Do I need shorter crank arms or new pedals?

I’m 6’0″ and it’s a 57. The guy said it was a perfect fit… I really don’t want to but a new bike, it doesn’t happen on my brothers swobo sanchez. (His is a 58 and it has a good inch of room.)

Sincerely,
Bigfoot

Hi Bigfoot,

I’ve had that same problem before and I know many others who deal with it too. It is commonly referred to as toe overlap.

It’s not uncommon, especially on road bikes with racing geometry. Racing bike = racing geometry = short wheelbase. (Some bikes have very relaxed geometry with a long wheelbase for stability, which is why it doesn’t happen on all bikes.)

Toe overlap can certainly be annoying, but I have come to deal with it. When you know it’s there, it’s relatively easy to avoid.

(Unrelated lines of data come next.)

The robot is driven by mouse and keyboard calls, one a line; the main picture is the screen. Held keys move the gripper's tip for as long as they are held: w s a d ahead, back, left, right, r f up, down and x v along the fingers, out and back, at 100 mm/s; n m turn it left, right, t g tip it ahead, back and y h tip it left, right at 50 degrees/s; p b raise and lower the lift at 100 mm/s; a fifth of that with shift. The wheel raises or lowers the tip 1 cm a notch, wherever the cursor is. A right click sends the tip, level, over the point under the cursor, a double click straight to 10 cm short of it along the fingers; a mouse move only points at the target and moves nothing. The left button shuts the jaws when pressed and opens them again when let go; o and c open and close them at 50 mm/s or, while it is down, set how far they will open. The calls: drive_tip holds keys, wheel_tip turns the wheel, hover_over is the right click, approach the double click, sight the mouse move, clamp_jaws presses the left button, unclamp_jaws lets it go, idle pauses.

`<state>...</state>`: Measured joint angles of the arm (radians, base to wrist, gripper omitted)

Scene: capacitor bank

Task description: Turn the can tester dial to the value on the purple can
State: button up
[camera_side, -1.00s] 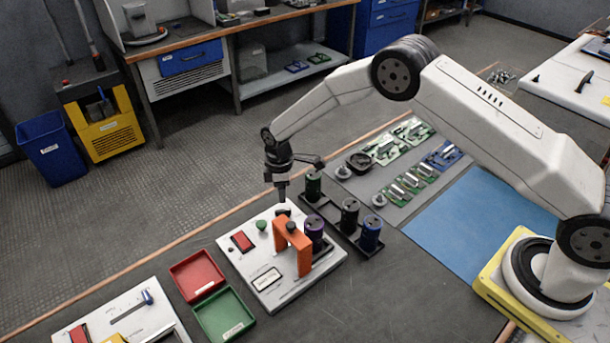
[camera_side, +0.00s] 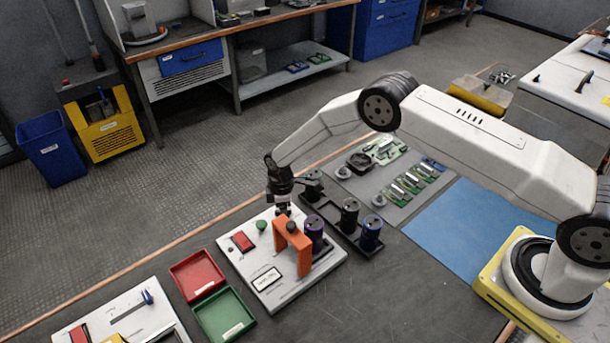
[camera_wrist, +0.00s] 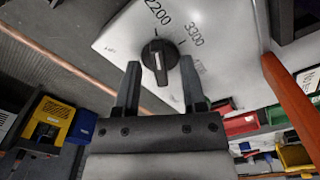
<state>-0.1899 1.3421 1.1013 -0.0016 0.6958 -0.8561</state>
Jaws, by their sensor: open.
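The can tester (camera_side: 262,262) is a pale panel with a red display, a green button and an orange arch (camera_side: 304,258). The purple can (camera_side: 315,236) stands upright beside the arch; I cannot read its value. My gripper (camera_wrist: 160,72) is open, with one finger on each side of the dial and visible gaps. In the side view my gripper (camera_side: 283,210) is low over the tester's far edge, hiding the dial.
A red tray (camera_side: 197,275) and a green tray (camera_side: 224,315) lie left of the tester. The orange arch rises close to my gripper.

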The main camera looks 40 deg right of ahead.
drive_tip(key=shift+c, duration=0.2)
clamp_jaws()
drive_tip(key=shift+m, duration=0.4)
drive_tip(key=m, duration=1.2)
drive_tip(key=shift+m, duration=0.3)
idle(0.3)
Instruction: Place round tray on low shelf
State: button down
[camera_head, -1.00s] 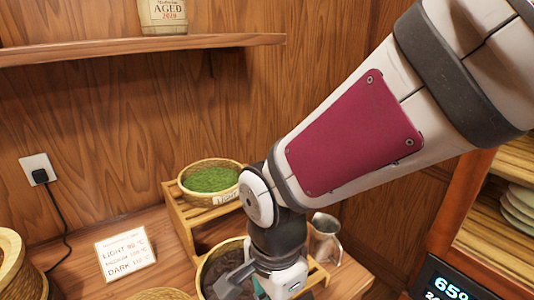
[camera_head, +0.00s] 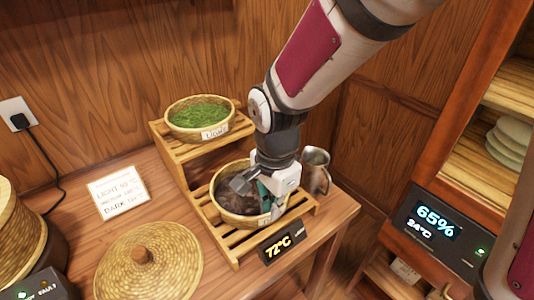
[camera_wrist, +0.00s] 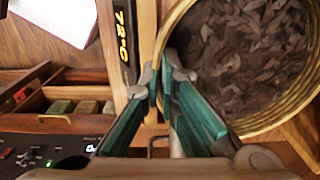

Remember this: Bikes with toe overlap are made to go fast. When you go fast, you don’t need to turn the wheel to turn – you just lean. So in most cases, you won’t actually notice the wheel/toe overlap.

I usually only notice it when doing a trackstand. In other words, when I’m going very slow or not moving at all, but still turning the front wheel back and forth.

So what you want to do is not turn when going slow. If you do need to turn when going slow, do it with your feet at 6 and 12 o’clock, and don’t twist the bars too far to either side.

It might sound like a big deal, but it’s not bad once you try. It’s pretty simple, and the trackstand is an integral component of bike handling skill, so learning is worthwhile. After a few rides, it should be second nature.

Just don’t buy new cranks or pedals! It won’t help, and it could screw up your bike fit. At your height, I don’t think you want shorter cranks. You’d have to replace the frame and/or fork with a different style to make a noticeable difference, and that’s not the best solution.

Replacing the clips/straps pedals with a clipless system could help ever so slightly, since there won’t be any sort of strap in front of the toe, but that isn’t a guarantee. (The toe overlap would have to be very slight, like 1/4″, for the pedal switch to make a difference.)

Summary: Get used to working around the toe overlap, because that happens on most race frames!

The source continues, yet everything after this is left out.